The significance of this case was that it highlighted the willingness of the legal system to favour the employer rather than the unions. Lord Macnaughten who ruled in favor of the employers in the Taff Vale case stated that the previous Trade Union Acts had not given the unions protection as corporate bodies, and that they were responsible in law for there actions of their individual members. The case reinforced the Lyons Vs Wilkinson case of 1899, with the right to peaceful picketing completely destroyed. Trade unions also now faced another dilemma; they now had to think twice about striking in fear of being sued. The only way to overturn the Taff Vale ruling would be through an Act of Parliament.

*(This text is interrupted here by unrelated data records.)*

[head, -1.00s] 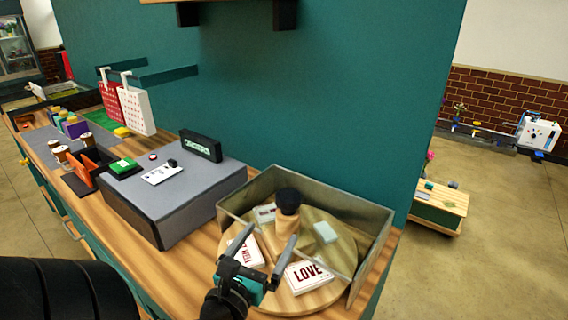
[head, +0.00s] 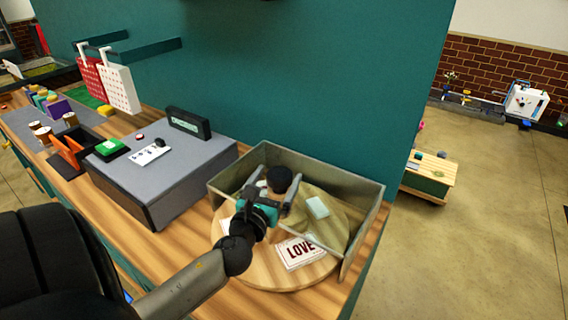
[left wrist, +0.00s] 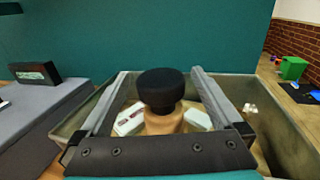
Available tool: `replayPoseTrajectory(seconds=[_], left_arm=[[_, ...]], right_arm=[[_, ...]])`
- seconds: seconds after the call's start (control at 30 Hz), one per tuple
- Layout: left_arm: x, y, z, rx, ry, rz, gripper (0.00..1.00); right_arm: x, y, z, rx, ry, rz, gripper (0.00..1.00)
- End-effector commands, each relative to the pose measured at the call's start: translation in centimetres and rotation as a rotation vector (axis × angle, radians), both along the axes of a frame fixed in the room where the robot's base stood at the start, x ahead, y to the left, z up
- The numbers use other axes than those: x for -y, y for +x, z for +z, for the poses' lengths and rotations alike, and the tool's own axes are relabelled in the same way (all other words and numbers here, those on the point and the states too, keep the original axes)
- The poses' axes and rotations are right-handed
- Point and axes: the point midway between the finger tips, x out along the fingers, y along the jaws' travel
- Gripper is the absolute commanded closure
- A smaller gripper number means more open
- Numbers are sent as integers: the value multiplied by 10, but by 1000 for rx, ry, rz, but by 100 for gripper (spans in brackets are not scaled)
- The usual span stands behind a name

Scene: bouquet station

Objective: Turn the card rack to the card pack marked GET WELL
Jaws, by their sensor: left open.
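The card rack (head: 262,276) is a round wooden turntable with a black-topped wooden knob (head: 278,179) at its middle. A card pack marked LOVE (head: 301,252) lies at its front right. A pale pack (head: 317,207) lies at the right, its marking not readable; other packs are partly hidden behind my gripper. I cannot make out a GET WELL marking. My left gripper (head: 273,192) is open, its fingers reaching to either side of the knob. In the left wrist view the black knob top (left wrist: 161,88) stands between the two spread fingers, apart from both. My right gripper is out of view.
Grey walls (head: 362,192) enclose the back and sides of the rack. A grey raised box (head: 165,184) with a white card and a dark sign stands to the left. A teal wall (head: 300,90) rises behind the counter.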

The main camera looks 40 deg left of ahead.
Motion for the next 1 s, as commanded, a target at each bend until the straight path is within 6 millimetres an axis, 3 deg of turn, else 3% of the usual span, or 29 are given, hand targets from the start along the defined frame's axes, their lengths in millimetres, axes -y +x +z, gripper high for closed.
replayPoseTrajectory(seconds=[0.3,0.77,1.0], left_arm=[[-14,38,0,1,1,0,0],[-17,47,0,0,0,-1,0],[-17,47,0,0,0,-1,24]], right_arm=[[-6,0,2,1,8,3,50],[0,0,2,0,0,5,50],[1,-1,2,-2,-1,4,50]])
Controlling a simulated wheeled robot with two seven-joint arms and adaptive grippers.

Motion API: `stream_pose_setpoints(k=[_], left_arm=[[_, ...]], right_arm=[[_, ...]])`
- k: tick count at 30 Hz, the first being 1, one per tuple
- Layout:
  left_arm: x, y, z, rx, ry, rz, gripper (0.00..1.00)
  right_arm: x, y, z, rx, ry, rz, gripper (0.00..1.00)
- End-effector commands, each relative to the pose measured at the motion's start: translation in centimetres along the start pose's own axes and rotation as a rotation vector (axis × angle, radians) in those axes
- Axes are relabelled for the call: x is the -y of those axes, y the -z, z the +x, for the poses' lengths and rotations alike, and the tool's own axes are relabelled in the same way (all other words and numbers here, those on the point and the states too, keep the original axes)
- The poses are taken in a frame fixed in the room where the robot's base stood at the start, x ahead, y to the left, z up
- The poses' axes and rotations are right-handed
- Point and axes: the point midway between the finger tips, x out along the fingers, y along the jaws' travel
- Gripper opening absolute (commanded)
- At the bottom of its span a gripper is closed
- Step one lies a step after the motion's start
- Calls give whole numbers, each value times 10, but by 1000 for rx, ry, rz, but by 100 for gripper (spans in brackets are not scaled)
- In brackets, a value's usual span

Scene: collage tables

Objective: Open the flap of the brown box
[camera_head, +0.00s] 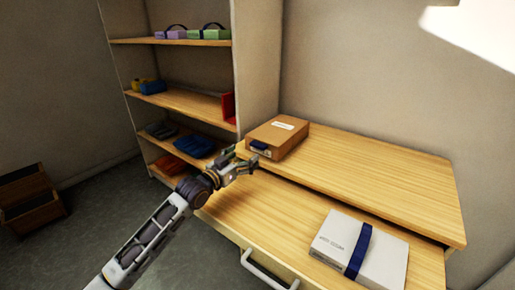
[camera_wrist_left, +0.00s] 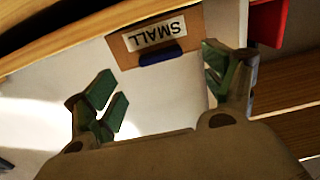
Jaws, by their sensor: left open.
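The brown box (camera_head: 272,139) stands closed at the left end of the raised wooden shelf in the head view. It has a white label on top and a dark blue tab (camera_head: 259,145) on its front edge. In the left wrist view the brown box (camera_wrist_left: 122,48) appears between and beyond the fingers, with its label reading "SMALL" upside down and the blue tab (camera_wrist_left: 163,57) beside it. My left gripper (camera_head: 243,168) is open and empty, just in front of the box; whether it touches is unclear. It also shows in the left wrist view (camera_wrist_left: 160,82). My right gripper is out of view.
A white box (camera_head: 335,242) with a blue strap lies on the lower wooden surface at the right. A shelf unit (camera_head: 190,101) with boxes and folded cloths stands behind on the left. The raised shelf (camera_head: 370,175) is bare right of the brown box.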

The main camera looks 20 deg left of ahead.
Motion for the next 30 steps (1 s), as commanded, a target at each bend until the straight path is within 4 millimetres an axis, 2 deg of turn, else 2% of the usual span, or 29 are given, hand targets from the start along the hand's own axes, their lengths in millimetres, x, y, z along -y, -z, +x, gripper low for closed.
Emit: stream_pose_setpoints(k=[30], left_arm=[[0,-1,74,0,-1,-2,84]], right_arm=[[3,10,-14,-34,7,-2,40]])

The Conservative government was strongly against political reform, and the Liberals were powerless in opposition.
The NMUs realized that they were at threat from legal action by employers, and soon pledged their support and financial aid to the LRC. By 1903 127 unions were affiliated to the party. The LRC made further political progress when a pact was made with the Liberal party in which they agreed not to stand in opposition to the LRC in 30 constituencies where the working class vote would be split between the two thus allowing the Conservatives to gain a majority. This was successful, and in the 1906 the LRC gained 29 seats.
In conclusion the trade union movement was crucial in the creation and development of the LRC. The poor social, economic and political conditions of the working class in the late nineteenth century created an environment in which the trade union movement was able to flourish, supported by a resurgence of the socialist left. As political reforms were introduced both skilled and unskilled workers were able to demand improved conditions. Political parties and employers saw these as a threat and retaliated (employer’s backlashes) the creation of the LRC was the subsequent response of the unions and socialist parties who recognized a need to represent the rights of the working class in parliament.